Nature isn’t too fond of leaf blowers either. And don’t even get Nature started on car alarms.
Remind me again … how many glasses of wine does it take to cook a turkey?
I get a new phone every year just so my friends don’t think I’m lying when I tell them I’ve lost their number
Avoidance is expensive
I’ve won 5 straight games of Operation, so I am more than qualified to perform a tracheotomy.
Taught my dog to shake hands and he just brokered a suspicious deal with our local union rep.
When I dropped your baby, that was traumatic for me too. Maybe think about my feelings for once.
“Hey, we’re wearing the same shoes,” I say to a teenager, ruining her day.
I got fired from my job at the keyboard factory.
They said I wasn’t putting in enough shifts.
[me narrating a documentary about the pyramids]
I really want a Toblerone for some reason.
Today is 3 wks in quarantine w/o sugar. Walking 3 miles a day, no meat, dairy or flour! I feel great! No alcohol & vegan diet! A 2 hr home workout everyday. Lost 14 lbs & gained muscle mass! I have no idea whose tweet this is but I’m proud of them so I decided to copy & paste it!

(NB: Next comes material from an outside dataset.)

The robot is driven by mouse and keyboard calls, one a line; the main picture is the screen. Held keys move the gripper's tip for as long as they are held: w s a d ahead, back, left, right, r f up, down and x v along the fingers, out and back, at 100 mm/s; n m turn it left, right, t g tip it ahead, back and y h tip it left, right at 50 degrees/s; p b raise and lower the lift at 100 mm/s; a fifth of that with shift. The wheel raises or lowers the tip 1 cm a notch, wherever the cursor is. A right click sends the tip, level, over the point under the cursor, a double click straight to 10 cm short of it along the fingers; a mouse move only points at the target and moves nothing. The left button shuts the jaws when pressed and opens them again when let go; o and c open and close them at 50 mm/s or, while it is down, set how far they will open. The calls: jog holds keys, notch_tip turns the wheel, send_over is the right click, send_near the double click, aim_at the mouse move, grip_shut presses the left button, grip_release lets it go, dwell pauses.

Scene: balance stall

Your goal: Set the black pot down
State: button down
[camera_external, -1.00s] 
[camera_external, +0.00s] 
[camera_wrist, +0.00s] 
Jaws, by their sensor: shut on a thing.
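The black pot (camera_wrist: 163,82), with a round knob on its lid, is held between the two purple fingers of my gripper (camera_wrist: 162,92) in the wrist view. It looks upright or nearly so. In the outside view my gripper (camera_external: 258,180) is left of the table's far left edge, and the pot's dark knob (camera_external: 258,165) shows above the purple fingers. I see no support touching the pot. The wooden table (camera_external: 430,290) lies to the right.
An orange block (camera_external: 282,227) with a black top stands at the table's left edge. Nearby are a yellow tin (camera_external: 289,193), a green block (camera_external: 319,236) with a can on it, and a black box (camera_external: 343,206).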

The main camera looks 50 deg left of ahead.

Worst part about getting a phone call is the 12 seconds you can’t use your phone as you wait for it to stop ringing.
I felt bad for the monster so once a week we switch and I sleep under the bed.
I’m not getting fatter. I’m increasing my content.

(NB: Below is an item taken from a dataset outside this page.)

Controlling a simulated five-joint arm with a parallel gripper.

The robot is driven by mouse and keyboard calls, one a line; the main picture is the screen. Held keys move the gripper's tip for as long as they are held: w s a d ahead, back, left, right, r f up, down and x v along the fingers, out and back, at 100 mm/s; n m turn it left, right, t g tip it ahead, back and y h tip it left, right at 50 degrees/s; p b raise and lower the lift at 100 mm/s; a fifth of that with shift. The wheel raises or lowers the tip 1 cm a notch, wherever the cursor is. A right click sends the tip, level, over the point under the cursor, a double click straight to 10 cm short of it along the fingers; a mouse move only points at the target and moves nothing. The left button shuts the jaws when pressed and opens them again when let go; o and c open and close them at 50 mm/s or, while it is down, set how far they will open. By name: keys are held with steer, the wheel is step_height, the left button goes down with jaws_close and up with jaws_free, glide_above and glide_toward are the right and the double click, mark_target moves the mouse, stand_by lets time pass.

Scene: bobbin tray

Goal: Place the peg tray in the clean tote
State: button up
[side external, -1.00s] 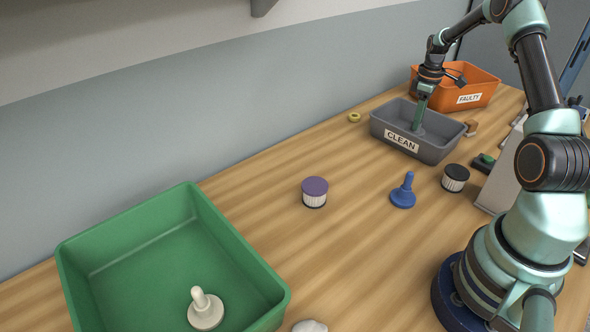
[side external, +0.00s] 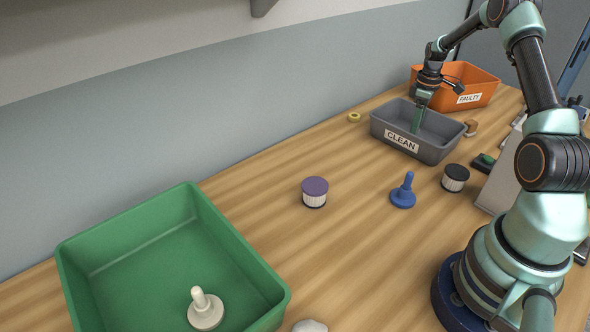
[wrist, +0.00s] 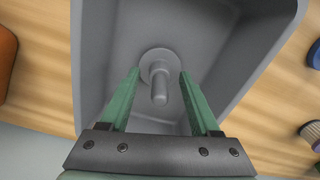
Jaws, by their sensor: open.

We have two 5 month old kittens and they went outside for the first time today. They stepped out, looked around, saw our neighbour then ran back in and hid under the table and I think I may have birthed them
I let my toddler play with my phone today so now everything is in Spanish and I have 273 pictures of her left hand
*eating lawn mower parts*
what, it’s grass fed
ME: I’m so nervous. It’s my first day on the job. I definitely fibbed on my qualifications to get this job. Hope I can figure it out before I mess up.
CO-PILOT: …What?
when the author kills off your favorite character 😭😭😭
Koolaid kid: *walks through doorway* Hi dad
Koolaid man: Young man, if you’re living in this house you’ll crash through the wall like the good god Madison Avenue intended!
*pronounces fake like saké*
Dear makers of Axe 3-in-1 shampoo, conditioner & body wash, I have no desire to buy your crap. I’m holding out until it’s also a car wax.
So, slam poetry is not a wrestling move, the more you know
I’m not “late”, I’m just very creative with my interpretation of “time”.